“Token Taxonomy Act” Could Change the Game for Cryptocurrencies


A bill slowly making its way through the U.S. legislature really highlights the confusion that is inherent in cryptocurrencies, because of the pattern of U.S. regulation that defines them in the investment world.

The “token taxonomy act of 2018” was introduced by Warren Davidson (R) and Darren Soto (D) in the U.S. House of Representatives – CNBC calls it a “bipartisan” effort to change long-standing rules according to the emergence of new technologies.

This law would make digital cryptocurrencies into their own asset class, to exempt them from being treated as securities under U.S. law.

For reference, securities are investments in a company or organization, and treated in certain ways, for example, as capital gains subject to a ‘wash rule’ on dumping a loser and reinvesting within a 30-day period.

In that’s just one of the IRS rules that would be impacted by changing the categorization of cryptocurrencies under U.S. regulatory law.

These changes and clarifications are absolutely important for investors. For example, reports like this one from Marie Huillet at Cointelegraph today talk about how depending on certain changes in cryptocurrency classification, traders could simply sell and repurchase Bitcoin to save money on their taxes.

So are cryptocurrencies securities, or are they commodities? The answer lies in parsing out what these coins represent – some see them as simply an investment in the underlying company – if you’re buying Tron tokens, for example, you’re investing in Tron. If you’re buying Ethereum, your investing in operations like Consensys.

That’s a valid way to see these assets on the market, but the way these coins are set up, they are also commodities. Currencies are assets that you hold in units. In that sense, they’re not securities – they’re collateral property.

There seems to be a large gray area that’s hovering over what everybody saying about cryptocurrency classification.
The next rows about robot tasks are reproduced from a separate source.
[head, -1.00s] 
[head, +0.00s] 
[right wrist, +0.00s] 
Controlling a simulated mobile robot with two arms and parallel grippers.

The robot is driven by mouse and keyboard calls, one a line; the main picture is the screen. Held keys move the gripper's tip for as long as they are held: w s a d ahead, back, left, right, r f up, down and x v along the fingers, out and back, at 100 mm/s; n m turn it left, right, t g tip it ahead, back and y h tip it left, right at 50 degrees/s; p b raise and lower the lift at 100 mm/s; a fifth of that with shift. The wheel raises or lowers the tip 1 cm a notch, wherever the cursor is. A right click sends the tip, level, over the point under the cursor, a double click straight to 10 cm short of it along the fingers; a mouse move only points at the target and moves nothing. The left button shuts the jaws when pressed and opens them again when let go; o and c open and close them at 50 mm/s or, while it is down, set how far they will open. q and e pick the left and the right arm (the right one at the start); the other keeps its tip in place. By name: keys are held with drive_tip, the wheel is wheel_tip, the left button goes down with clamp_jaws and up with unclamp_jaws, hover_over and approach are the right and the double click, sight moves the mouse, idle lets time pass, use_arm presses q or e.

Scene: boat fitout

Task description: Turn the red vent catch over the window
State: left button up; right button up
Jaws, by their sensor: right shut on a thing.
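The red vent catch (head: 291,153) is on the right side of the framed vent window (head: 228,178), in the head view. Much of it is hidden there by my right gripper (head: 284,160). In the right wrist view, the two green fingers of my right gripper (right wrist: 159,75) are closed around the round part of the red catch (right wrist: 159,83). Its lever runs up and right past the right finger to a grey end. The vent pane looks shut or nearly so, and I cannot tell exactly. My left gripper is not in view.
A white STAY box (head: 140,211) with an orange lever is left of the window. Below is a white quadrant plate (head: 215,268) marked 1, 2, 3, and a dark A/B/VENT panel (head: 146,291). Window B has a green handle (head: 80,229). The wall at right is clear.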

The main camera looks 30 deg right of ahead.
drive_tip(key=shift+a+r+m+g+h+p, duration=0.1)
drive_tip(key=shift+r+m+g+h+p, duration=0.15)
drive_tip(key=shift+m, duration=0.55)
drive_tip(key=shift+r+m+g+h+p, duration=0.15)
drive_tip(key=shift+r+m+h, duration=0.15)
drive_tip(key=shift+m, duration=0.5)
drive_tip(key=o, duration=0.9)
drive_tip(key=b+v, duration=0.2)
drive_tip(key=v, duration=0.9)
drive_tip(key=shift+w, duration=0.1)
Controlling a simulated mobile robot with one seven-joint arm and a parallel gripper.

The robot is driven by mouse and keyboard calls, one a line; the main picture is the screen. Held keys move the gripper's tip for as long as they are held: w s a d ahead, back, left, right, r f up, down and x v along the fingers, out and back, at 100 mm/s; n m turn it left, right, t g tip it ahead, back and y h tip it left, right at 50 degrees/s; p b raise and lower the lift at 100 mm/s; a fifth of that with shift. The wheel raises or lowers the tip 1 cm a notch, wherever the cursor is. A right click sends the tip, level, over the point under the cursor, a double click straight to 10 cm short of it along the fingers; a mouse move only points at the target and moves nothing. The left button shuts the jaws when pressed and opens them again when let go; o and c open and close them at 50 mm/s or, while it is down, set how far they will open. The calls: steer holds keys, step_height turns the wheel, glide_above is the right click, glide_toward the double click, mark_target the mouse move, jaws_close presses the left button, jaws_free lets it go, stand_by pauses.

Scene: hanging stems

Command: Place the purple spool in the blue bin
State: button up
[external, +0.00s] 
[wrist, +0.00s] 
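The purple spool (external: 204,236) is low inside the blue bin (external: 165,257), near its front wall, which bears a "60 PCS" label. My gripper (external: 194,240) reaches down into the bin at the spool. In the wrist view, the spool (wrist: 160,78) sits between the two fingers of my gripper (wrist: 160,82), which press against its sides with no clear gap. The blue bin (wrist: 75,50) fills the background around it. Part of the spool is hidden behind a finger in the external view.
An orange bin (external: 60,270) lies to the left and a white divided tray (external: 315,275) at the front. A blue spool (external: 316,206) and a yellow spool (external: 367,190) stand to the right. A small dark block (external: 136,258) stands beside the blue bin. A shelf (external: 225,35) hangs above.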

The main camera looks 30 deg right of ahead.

If the U.S. decides not to regulate cryptocurrencies as securities, Bitcoin holders and others will benefit in very concrete ways. So if you are trading for the long term, and you’re wondering whether Bitcoin will be down at the low $1200s or way back up towards its $20,000 high water mark, you’d do well to keep an eye on how U.S. regulators are responding to questions. Perhaps we’ll make the decision together about what type of financial assets cryptocurrencies are – and then we’ll move forward in a much more orderly way.